**Stated goal**
State how many lines hold the word "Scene", with no other words.

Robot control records

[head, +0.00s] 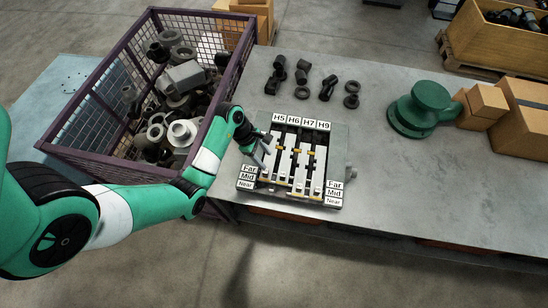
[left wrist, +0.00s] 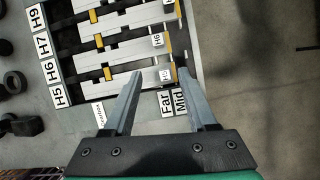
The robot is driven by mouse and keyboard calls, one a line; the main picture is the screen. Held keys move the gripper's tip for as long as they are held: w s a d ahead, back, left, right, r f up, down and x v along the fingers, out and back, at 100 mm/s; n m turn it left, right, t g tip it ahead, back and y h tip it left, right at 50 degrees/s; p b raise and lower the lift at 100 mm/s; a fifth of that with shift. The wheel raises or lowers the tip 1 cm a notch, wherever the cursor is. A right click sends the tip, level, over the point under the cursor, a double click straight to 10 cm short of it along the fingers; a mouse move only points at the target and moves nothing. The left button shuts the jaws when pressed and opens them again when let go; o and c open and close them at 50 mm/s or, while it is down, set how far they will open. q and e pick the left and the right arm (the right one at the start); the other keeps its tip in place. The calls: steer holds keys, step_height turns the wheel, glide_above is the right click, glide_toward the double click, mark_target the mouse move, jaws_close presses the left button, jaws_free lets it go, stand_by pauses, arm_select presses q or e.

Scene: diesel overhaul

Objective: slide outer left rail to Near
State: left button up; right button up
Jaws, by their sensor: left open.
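The rail fixture (head: 337,165) lies on the table with several pale rails under the labels H5, H6, H7 and H9. The outer left rail (head: 273,160), under H5, is partly hidden by my left gripper in the head view. My left gripper (head: 266,152) is open over the left side of the fixture, its fingers angled down. In the left wrist view, the outer left rail (left wrist: 112,85) runs across the picture. The end tab of this rail (left wrist: 166,75) shows between the open fingertips (left wrist: 161,74). Contact cannot be told. My right gripper is not in view.
Far, Mid and Near labels (head: 247,177) stand beside the fixture. A purple mesh crate (head: 110,150) of parts stands left, close to my left arm. Several dark parts (head: 302,75) lie behind the fixture. A green housing (head: 424,105) and cardboard boxes (head: 525,120) stand right.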

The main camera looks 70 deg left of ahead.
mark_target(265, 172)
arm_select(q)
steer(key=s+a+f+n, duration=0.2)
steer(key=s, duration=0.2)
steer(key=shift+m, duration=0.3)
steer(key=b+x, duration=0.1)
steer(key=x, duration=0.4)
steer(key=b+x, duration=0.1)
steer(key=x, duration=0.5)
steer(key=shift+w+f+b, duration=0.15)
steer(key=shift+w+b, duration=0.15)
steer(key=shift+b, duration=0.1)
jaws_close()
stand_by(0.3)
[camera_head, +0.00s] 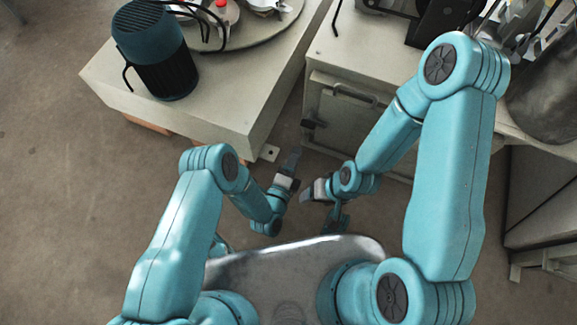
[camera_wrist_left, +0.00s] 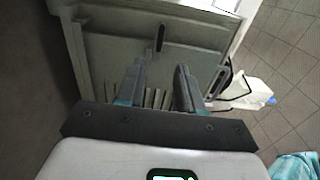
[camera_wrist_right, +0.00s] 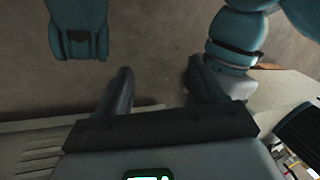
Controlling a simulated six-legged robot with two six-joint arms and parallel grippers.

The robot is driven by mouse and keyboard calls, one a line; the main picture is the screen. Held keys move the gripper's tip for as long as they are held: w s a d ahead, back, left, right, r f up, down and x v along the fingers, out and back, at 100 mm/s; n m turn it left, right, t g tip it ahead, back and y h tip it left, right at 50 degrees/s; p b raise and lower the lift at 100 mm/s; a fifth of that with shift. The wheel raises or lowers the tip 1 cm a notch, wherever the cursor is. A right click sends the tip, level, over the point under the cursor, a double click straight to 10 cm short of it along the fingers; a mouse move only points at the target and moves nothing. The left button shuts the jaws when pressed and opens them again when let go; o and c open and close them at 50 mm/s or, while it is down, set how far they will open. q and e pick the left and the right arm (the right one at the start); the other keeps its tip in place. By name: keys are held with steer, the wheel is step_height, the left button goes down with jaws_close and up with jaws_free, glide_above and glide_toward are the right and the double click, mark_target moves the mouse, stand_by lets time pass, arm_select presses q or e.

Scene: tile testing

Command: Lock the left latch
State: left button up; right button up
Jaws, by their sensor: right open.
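A grey cabinet (camera_head: 400,125) stands ahead, with a front door (camera_head: 335,100) and a bar handle (camera_head: 355,93) near its top. A small dark latch (camera_head: 313,124) sits at the door's left edge. My left gripper (camera_head: 290,164) is below and left of this latch, apart from it. In the left wrist view its fingers (camera_wrist_left: 160,88) are spread and empty before a grey panel (camera_wrist_left: 105,40) with a dark upright piece (camera_wrist_left: 160,38); I cannot tell which part that is. My right gripper (camera_head: 307,193) is open below the door; its empty fingers (camera_wrist_right: 160,88) show in the right wrist view.
A grey bench (camera_head: 235,95) stands left of the cabinet, carrying a dark cylindrical device (camera_head: 155,48) and a round plate (camera_head: 275,28). A narrow gap separates bench and cabinet. A large dark drum (camera_head: 545,95) is at the right. Bare floor (camera_head: 60,180) is free at left.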

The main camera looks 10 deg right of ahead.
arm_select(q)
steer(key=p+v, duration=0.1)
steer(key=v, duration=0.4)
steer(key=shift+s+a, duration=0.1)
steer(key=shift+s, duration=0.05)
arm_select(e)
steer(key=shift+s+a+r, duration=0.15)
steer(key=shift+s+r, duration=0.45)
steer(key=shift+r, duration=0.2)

**Exercise solution**
2